A related theological struggle and pilgrimage is what Charley Earp, of Chicago’s Northside Meeting, describes for us in his, “In Search of Religious Radicalism.” This is another in our informal series of “narrative theologies,” accounts by Friends of their religious and personal journeys, in a theological framework. Through these, we hope to see better into the many-faceted crystal that contemporary Quakerism resembles. Earp’s experience with “radical” Christian communities, and the surprising conclusions he drew from it, we think make for a compelling and informative account.

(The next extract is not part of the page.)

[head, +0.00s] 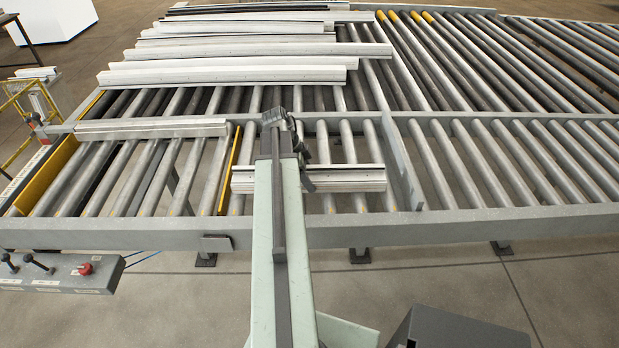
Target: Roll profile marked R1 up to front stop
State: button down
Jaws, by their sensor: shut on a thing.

The reviews in this issue begin with a look at two memoirs by women. One is Karen Armstrong, who started out to be a Catholic nun, and instead has become a major writer/scholar on religious topics including Islam, fundamentalism, and God Her/Himself. The other is by Heidi Hart, who came to Friends from a rather unlikely locale – Mormon Utah – and from an equally unlikely personal place – namely a love of music. Hart’s Grace Notes continues the recent series of striking memoirs by women Quakers; we hope there will be more to come.

From the personal, our reviewing perspective then widens out to just about the broadest widescreen setting, that of the overall history of liberal theology in the U.S. and Germany since 1805. This vast, complex saga is encompassed by the work of a single remarkable writer, Gary Dorrien, whose appetite for reading (and writing) substantive theological tomes seems impossible to slake. Our survey here covers over 2000 pages of his output – and there’s lots more, if we’d been able to keep up!

Then we come back home to a collection of pieces which is intended to suggest the range of current “theories” about the origins and meaning of Quakerism. If its range is not as wide as we would like, it is still an intriguing sampling.

And finally, we note for the record here a sad landmark, the passing in April of William P. Taber, Jr. of Stillwater Meeting, Ohio Conservative Yearly Meeting. Bill was without peer as a quiet exemplar and expositor of the American Quietist tradition. He shall be missed, and we hope to offer a review of some of his more important work in a future issue.